* [Recorded data]:
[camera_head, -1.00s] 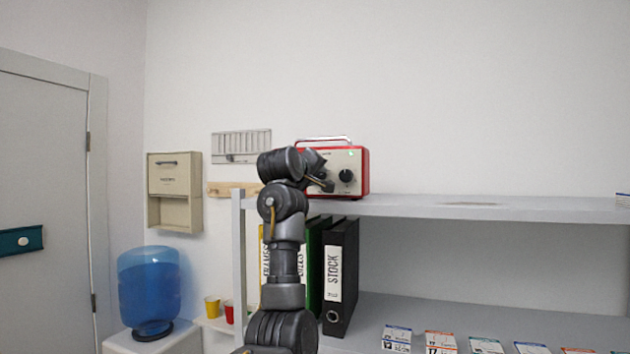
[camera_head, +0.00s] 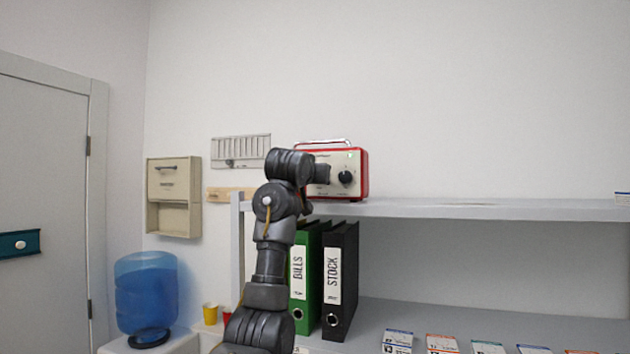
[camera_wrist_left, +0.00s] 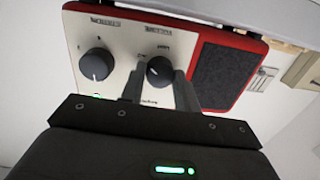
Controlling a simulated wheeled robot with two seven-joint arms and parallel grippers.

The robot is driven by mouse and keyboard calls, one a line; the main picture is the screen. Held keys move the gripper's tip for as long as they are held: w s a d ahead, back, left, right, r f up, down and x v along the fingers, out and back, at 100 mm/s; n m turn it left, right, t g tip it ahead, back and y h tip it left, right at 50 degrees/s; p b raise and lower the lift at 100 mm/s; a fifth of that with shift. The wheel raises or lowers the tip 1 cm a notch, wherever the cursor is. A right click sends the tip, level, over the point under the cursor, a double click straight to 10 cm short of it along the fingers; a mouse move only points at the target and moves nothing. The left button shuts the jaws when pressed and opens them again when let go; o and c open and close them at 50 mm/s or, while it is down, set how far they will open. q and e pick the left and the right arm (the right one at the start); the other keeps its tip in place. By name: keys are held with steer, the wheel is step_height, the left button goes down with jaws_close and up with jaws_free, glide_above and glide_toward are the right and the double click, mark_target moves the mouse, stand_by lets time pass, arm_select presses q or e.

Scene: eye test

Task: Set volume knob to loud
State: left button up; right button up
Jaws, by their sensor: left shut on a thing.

* [Task to carry out]:
Without the pictures, retype the whole of the material above exactly.

* [Response for this exercise]:
[camera_head, -1.00s] 
[camera_head, +0.00s] 
[camera_wrist_left, +0.00s] 
Controlling a simulated wheeled robot with two seven-joint arms and parallel grippers.

The robot is driven by mouse and keyboard calls, one a line; the main picture is the screen. Held keys move the gripper's tip for as long as they are held: w s a d ahead, back, left, right, r f up, down and x v along the fingers, out and back, at 100 mm/s; n m turn it left, right, t g tip it ahead, back and y h tip it left, right at 50 degrees/s; p b raise and lower the lift at 100 mm/s; a fifth of that with shift. The wheel raises or lowers the tip 1 cm a notch, wherever the cursor is. A right click sends the tip, level, over the point under the cursor, a double click straight to 10 cm short of it along the fingers; a mouse move only points at the target and moves nothing. The left button shuts the jaws when pressed and opens them again when let go; o and c open and close them at 50 mm/s or, while it is down, set how far they will open. q and e pick the left and the right arm (the right one at the start); the other keeps its tip in place. By name: keys are held with steer, the wheel is step_height, the left button goes down with jaws_close and up with jaws_free, glide_above and glide_toward are the right and the double click, mark_target moves the mouse, stand_by lets time pass, arm_select presses q or e.

Scene: eye test

Task: Set volume knob to loud
State: left button up; right button up
Jaws, by their sensor: left shut on a thing.

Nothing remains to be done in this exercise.